**DATA SEGMENT**
>> BEGIN
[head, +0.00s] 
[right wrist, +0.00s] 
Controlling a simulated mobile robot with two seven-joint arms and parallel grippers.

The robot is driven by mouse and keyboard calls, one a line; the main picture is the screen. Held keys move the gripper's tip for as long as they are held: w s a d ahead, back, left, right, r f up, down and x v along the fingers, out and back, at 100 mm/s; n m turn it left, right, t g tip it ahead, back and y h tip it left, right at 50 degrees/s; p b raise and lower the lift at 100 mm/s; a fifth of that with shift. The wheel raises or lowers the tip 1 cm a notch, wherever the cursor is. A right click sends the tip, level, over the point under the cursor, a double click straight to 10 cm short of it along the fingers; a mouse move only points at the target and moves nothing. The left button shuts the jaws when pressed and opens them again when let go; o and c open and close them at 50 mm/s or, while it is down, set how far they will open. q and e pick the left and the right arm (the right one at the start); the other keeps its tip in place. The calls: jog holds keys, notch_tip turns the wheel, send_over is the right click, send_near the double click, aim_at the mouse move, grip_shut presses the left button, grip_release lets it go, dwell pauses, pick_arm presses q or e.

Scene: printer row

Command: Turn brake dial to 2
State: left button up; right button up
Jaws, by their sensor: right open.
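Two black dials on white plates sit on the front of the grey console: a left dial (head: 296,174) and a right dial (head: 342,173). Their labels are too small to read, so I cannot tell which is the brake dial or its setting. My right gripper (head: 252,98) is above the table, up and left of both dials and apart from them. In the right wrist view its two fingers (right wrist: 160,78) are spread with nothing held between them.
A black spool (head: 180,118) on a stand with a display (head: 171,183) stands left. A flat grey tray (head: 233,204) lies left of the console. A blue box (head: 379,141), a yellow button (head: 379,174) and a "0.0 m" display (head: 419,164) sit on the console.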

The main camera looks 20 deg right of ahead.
>> END
**TASK TO CARRY OUT**
Extract every line from the one with "State: left button up; right button up" down to the final line above, both included, exactly as written.

**EXERCISE ANSWER**
State: left button up; right button up
Jaws, by their sensor: right open.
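Two black dials on white plates sit on the front of the grey console: a left dial (head: 296,174) and a right dial (head: 342,173). Their labels are too small to read, so I cannot tell which is the brake dial or its setting. My right gripper (head: 252,98) is above the table, up and left of both dials and apart from them. In the right wrist view its two fingers (right wrist: 160,78) are spread with nothing held between them.
A black spool (head: 180,118) on a stand with a display (head: 171,183) stands left. A flat grey tray (head: 233,204) lies left of the console. A blue box (head: 379,141), a yellow button (head: 379,174) and a "0.0 m" display (head: 419,164) sit on the console.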

The main camera looks 20 deg right of ahead.

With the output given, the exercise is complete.